When Evening Falls
Now that the sun has decided to call it a day long before I want it to, we are forced inside as winter approaches and dark evenings turn to night.
And so it begins. As I vow each year, I plan to tackle another drawer or closet and purge our lives of obsolete items that we’ve held onto for way too long. I yearn for those Ikea-organized closets and Shaker-like simple rooms. I picture in my mind how much more space there will be when the entranceway closet is depleted of long-abandoned hunting jackets that are molting on the hangers.
I feel giddy at the thought of kitchen countertops uncluttered with must have stuff. Surely these is a better place to store that old mixing bowl that now holds errant pennies, pens and coupons clipped from Sunday’s newspaper.
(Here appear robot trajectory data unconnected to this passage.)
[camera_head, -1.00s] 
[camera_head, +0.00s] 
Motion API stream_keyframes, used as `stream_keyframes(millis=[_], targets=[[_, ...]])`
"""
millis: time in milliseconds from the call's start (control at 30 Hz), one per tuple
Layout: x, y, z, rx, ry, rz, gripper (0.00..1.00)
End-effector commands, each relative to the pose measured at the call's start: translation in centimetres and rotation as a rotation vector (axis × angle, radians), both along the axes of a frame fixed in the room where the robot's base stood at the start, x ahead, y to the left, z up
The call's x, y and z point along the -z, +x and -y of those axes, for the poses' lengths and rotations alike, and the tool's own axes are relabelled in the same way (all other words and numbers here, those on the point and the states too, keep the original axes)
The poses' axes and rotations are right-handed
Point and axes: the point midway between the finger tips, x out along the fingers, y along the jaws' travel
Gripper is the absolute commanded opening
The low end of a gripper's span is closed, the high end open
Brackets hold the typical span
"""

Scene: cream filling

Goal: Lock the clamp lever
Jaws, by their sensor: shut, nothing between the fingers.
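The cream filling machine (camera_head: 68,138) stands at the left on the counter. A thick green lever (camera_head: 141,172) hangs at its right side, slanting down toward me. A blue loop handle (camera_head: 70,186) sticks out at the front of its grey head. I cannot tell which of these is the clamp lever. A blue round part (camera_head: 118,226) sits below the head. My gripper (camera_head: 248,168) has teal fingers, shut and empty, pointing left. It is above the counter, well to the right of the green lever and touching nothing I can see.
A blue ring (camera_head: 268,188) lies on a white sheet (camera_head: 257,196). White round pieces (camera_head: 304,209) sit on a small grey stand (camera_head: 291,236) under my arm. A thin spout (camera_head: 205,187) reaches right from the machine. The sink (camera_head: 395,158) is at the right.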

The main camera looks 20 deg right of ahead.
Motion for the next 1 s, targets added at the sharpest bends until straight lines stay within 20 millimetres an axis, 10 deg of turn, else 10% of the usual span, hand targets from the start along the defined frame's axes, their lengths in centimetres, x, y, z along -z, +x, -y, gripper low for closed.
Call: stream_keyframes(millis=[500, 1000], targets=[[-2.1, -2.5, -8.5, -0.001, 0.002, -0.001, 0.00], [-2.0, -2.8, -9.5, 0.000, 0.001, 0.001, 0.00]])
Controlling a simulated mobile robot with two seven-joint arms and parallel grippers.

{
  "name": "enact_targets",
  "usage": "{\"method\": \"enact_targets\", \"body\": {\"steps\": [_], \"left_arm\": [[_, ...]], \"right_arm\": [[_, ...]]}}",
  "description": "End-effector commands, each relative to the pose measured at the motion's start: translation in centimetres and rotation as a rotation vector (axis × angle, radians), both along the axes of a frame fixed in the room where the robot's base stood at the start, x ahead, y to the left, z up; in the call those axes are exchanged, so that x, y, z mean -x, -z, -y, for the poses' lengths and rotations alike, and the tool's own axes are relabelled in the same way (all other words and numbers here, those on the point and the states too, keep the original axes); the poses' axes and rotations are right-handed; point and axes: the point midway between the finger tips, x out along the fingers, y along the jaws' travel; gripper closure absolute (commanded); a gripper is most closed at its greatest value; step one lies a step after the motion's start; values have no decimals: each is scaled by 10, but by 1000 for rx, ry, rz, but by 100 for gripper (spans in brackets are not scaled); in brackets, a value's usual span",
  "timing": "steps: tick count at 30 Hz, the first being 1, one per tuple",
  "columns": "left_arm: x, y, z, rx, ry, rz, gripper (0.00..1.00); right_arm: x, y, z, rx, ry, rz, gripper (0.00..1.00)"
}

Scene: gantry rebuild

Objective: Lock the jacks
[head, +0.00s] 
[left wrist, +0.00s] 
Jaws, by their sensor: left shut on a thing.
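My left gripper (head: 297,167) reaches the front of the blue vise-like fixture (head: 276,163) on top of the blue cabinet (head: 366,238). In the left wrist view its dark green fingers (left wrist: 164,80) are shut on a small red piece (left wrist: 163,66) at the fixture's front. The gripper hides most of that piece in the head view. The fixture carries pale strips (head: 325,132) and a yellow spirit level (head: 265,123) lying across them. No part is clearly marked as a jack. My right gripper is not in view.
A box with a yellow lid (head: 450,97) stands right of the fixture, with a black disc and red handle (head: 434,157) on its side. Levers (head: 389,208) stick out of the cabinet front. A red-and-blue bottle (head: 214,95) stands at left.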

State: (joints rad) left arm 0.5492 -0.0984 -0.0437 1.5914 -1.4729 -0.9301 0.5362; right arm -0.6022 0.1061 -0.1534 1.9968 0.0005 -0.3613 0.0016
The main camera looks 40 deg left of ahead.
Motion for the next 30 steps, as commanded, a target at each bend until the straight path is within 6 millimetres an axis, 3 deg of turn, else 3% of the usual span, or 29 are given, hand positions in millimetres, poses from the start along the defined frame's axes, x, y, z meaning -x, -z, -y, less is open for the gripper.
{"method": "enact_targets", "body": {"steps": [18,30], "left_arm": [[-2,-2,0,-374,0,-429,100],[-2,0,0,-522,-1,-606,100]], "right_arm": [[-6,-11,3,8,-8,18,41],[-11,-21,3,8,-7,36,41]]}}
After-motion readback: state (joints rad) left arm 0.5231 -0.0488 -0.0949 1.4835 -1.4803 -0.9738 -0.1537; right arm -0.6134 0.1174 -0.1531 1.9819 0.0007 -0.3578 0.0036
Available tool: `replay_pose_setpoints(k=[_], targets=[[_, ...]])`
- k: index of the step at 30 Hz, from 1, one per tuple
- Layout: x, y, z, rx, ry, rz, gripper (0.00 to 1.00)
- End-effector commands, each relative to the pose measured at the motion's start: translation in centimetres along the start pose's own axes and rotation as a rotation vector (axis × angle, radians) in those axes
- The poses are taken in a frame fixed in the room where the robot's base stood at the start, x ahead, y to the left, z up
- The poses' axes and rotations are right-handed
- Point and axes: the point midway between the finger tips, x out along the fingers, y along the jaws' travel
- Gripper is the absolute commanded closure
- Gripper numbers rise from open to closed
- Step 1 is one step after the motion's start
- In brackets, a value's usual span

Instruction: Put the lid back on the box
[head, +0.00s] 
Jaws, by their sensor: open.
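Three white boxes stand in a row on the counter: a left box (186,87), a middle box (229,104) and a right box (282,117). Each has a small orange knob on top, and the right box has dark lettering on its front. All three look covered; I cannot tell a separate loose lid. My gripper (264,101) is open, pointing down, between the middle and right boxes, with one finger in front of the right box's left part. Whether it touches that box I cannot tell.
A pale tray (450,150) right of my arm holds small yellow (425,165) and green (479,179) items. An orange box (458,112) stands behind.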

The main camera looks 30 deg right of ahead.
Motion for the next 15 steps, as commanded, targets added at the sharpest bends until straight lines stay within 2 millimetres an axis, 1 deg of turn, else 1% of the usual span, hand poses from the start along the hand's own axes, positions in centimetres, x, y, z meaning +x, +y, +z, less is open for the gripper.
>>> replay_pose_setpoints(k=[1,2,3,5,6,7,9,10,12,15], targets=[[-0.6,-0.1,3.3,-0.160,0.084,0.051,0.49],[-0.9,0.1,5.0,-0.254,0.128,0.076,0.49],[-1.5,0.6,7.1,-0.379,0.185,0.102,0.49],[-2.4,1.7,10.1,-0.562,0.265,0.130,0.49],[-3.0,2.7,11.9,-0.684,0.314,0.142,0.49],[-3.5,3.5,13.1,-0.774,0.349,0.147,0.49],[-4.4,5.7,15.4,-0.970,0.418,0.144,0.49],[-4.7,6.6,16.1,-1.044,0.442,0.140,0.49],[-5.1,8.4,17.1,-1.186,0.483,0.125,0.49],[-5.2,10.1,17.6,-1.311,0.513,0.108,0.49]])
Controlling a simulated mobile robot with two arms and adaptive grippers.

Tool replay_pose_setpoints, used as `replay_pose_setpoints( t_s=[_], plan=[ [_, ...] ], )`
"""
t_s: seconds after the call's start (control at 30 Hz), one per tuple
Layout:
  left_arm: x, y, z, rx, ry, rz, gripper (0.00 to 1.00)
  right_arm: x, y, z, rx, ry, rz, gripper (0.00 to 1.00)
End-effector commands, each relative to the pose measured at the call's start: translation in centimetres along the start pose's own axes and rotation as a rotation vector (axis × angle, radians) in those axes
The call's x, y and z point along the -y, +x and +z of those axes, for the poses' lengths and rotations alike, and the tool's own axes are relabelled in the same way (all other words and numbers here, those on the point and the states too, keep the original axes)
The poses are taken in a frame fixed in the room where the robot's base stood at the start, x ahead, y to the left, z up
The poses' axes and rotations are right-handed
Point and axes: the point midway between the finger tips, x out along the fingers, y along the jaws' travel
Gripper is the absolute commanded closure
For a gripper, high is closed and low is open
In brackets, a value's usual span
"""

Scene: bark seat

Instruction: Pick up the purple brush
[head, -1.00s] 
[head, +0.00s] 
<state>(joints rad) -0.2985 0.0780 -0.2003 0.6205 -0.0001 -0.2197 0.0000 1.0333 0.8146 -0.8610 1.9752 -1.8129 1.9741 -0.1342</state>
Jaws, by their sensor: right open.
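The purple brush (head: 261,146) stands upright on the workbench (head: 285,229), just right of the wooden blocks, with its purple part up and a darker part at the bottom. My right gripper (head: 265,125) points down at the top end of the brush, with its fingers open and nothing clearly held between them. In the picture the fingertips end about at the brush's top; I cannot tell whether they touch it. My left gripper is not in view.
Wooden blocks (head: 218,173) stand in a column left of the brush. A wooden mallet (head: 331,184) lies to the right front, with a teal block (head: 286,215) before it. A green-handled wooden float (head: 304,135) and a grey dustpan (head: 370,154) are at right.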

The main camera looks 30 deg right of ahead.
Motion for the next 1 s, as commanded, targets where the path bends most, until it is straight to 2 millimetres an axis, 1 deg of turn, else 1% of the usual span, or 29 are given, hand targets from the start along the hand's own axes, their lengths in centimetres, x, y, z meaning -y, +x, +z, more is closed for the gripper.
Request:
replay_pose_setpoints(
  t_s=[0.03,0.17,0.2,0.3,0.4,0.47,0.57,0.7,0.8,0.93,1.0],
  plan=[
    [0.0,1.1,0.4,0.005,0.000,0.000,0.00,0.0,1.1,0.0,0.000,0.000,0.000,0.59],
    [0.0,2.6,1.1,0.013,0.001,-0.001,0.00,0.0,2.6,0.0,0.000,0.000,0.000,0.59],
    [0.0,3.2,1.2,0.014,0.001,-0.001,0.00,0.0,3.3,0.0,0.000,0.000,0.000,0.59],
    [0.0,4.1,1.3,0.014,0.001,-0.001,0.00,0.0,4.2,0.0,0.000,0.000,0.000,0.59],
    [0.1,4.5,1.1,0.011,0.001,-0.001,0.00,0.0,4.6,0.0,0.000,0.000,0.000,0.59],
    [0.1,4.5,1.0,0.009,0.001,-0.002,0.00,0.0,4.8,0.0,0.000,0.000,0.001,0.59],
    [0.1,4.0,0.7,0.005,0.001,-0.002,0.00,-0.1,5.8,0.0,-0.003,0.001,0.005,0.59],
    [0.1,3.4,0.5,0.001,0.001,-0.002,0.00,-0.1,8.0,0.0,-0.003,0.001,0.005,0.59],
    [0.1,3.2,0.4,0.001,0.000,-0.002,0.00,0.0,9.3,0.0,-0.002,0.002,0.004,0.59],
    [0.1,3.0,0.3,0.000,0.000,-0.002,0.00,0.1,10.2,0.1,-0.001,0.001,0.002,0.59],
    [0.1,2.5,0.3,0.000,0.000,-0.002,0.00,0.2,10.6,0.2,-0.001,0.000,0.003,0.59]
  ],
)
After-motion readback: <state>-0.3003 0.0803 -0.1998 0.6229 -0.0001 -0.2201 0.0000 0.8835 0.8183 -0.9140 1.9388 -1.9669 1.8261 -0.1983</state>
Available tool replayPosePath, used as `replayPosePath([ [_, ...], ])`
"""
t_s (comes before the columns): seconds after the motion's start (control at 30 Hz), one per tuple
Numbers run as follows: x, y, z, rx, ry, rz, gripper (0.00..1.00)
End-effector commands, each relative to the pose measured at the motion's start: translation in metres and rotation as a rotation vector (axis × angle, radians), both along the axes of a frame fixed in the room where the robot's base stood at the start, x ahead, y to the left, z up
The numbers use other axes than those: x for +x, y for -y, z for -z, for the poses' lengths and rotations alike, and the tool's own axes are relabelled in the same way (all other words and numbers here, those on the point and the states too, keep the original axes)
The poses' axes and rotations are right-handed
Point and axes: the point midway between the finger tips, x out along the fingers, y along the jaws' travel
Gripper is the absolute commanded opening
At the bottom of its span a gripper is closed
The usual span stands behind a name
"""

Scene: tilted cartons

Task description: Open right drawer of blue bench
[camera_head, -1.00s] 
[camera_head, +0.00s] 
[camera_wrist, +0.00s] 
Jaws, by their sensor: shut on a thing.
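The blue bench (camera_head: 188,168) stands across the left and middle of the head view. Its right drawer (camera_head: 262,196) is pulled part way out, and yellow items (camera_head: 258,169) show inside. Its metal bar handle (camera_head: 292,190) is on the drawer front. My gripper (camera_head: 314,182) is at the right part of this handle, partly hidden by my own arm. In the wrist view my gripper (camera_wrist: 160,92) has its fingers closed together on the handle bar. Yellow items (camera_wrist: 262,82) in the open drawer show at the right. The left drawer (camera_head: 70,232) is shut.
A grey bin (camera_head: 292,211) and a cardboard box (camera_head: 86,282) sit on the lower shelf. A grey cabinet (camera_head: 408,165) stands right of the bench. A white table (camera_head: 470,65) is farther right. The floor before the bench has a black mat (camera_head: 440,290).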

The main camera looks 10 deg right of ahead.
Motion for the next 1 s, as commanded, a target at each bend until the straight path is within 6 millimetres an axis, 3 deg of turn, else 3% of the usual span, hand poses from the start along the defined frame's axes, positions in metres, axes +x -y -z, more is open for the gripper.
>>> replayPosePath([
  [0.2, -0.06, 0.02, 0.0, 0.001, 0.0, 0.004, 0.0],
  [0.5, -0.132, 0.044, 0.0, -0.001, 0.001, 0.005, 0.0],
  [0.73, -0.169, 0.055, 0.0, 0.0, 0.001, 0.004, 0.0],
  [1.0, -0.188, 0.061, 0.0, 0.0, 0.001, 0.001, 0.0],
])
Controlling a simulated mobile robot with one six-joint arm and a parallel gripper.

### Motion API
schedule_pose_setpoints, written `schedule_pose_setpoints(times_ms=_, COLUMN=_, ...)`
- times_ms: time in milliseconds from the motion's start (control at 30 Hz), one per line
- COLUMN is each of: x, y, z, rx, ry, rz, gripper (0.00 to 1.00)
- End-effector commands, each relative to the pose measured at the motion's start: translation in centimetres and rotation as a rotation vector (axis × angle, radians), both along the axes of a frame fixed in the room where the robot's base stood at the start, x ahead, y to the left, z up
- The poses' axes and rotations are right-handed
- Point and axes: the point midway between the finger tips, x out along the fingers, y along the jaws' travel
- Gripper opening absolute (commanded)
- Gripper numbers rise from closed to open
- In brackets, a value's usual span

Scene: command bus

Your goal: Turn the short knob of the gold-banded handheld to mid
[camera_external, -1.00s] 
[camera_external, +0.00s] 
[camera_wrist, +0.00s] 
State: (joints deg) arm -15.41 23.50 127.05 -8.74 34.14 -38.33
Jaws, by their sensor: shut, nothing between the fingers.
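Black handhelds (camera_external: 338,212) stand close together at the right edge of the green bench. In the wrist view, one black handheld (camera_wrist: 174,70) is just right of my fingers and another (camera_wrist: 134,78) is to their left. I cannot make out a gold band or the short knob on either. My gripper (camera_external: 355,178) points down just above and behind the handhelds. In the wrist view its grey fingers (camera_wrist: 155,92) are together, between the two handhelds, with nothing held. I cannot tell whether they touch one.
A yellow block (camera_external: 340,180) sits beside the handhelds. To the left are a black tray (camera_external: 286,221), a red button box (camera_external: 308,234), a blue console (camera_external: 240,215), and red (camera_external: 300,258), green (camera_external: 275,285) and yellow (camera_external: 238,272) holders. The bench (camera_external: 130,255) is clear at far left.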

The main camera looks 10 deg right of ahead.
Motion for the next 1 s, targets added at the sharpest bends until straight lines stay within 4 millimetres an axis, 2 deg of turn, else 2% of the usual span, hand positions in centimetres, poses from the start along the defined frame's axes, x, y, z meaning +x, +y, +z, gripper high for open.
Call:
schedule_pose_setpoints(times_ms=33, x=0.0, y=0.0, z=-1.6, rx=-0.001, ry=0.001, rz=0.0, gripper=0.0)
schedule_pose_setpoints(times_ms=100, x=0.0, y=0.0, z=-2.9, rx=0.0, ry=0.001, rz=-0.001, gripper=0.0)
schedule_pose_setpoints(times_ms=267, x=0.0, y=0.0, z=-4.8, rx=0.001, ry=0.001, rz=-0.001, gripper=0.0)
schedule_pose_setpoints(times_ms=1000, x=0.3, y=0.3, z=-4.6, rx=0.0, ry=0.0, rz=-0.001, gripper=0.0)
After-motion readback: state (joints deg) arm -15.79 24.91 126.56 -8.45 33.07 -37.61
Won’t the refrigerator hum a little better when it’s devoid of all those magnets and photos of family high school graduates long out of college stuck to its doors? Do I really need more than the statue of the Blessed Virgin on the kitchen windowsill? She’s a bit crowded with a tiny Fiestaware pitcher containing the last of the roses that bloomed this week and the new bottle of eyeglass cleaner.
Getting started, taking that first step toward my goal of a less-cluttered life can be most difficult. With the darkness upon us so early and cold winds chasing us inside, we are forced to deal with letting go. We have to come to grips with less sunshine in our lives and the eventual return of road salt and cinders through the front door.
The task that lies ahead is daunting to say the least. I consulted a similar-aged empty-nester friend who, too, is wondering when and how to part with certain mementos of our families. How long do we keep the 13 years of school photos (we always buy too many) or the drawings from kindergarten days?
My friend agrees there are certain items that, as parents, we can’t release into the Hefty bag just yet. I know that I will not let go of the kindergarten artwork from our son that includes a set of his handprints in red and green paint. It has a caption about remembering how small he once was. It always brings me to tears. It’s a keeper.
I could not imagine a Christmas season without the handmade ornaments he also made in kindergarten. I especially love the red Santa made of wood. How the cotton ball beard has made it through 20-some holidays is magic in itself.
It is time to rid the kitchen of too many pots and pans that sit cold most days as one-dish meals are more common in the household of two. I will hold onto the dozen or so dish towels inherited from my mother-in-law and I won’t let go of the jar of marbles my mother presented me on some odd occasion.
However, this is the year, I swear, that less will be more. Blessings will be embraced not accumulated like too many shoes in the closet.